● **Robot state and action records**
━━━━━━━━━━━━━━━━

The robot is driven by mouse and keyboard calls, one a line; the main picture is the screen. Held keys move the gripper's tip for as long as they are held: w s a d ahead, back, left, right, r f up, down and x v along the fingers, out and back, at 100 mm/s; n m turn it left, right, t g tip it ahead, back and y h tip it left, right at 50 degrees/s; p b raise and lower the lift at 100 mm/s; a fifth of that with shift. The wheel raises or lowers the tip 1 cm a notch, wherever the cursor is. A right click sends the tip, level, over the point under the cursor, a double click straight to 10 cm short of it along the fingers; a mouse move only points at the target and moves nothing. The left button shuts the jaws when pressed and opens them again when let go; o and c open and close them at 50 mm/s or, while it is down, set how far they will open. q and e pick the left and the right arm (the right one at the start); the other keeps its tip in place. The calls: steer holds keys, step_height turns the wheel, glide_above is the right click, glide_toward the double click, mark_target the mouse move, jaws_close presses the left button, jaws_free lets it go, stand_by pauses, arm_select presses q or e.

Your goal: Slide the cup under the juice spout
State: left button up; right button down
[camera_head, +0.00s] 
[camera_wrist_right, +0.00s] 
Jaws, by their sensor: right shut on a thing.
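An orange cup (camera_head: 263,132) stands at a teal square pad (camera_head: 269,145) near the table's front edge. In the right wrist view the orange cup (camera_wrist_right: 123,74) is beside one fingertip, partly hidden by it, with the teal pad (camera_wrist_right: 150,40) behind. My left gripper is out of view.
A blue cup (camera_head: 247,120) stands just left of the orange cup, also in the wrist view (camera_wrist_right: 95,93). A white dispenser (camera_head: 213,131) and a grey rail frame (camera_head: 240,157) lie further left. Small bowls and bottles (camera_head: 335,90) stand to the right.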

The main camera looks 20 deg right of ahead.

━━━━━━━━━━━━━━━━

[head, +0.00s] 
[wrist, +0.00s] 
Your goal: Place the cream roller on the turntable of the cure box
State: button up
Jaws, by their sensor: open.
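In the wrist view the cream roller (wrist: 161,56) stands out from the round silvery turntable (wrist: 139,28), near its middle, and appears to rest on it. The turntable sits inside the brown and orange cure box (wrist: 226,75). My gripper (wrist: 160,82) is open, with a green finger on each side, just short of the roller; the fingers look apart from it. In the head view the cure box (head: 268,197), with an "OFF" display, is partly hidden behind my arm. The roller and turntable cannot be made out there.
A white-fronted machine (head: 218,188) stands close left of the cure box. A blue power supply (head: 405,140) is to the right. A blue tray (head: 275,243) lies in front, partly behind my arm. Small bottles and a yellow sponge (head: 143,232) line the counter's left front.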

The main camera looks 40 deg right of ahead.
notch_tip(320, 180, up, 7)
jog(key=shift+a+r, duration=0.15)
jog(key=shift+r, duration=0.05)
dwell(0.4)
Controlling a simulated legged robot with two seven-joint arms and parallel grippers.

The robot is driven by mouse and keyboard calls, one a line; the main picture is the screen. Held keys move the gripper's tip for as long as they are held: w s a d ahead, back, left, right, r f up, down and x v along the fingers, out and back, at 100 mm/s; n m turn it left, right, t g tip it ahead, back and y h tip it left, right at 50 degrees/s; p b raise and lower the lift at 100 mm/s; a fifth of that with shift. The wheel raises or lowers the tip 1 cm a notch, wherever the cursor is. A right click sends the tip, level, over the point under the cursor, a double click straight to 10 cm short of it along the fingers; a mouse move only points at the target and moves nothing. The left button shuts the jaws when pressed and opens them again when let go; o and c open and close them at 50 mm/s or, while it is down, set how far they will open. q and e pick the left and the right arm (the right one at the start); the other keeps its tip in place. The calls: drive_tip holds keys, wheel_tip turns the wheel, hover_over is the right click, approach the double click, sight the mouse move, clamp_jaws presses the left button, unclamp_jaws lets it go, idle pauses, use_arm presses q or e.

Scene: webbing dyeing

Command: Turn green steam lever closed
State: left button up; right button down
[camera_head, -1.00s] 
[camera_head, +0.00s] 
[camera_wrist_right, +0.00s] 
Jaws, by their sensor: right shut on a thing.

━━━━━━━━━━━━━━━━

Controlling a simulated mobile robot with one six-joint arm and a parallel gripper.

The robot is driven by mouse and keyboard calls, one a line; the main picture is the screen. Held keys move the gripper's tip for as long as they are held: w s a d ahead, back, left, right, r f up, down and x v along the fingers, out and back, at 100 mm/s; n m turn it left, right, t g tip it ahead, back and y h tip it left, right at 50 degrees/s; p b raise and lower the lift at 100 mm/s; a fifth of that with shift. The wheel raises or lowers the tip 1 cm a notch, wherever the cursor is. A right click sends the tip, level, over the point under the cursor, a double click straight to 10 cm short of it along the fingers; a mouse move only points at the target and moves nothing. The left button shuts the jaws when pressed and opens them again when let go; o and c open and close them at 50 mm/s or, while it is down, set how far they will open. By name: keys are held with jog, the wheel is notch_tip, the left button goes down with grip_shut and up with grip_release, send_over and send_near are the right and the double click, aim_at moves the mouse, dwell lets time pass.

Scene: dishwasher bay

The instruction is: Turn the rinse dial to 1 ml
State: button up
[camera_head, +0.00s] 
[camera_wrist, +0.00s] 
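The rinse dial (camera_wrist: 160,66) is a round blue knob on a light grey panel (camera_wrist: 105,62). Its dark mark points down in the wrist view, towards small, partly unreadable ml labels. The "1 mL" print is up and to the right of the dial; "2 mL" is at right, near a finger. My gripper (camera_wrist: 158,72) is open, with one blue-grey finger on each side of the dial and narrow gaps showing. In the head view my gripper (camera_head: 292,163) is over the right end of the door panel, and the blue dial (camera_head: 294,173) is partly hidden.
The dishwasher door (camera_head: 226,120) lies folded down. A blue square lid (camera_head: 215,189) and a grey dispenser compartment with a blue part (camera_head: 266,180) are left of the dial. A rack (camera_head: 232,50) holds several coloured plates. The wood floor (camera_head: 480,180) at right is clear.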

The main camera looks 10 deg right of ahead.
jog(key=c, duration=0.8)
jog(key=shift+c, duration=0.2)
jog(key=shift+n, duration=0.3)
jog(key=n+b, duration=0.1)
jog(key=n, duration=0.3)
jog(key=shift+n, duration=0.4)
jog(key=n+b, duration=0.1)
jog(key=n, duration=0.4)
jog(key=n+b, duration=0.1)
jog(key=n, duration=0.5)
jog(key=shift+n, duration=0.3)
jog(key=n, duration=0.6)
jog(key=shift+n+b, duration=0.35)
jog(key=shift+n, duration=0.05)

━━━━━━━━━━━━━━━━

● **THE TASK**
Filter lines by "goal" and return each hit.

● **EXPECTED ANSWER**
Your goal: Slide the cup under the juice spout
Your goal: Place the cream roller on the turntable of the cure box

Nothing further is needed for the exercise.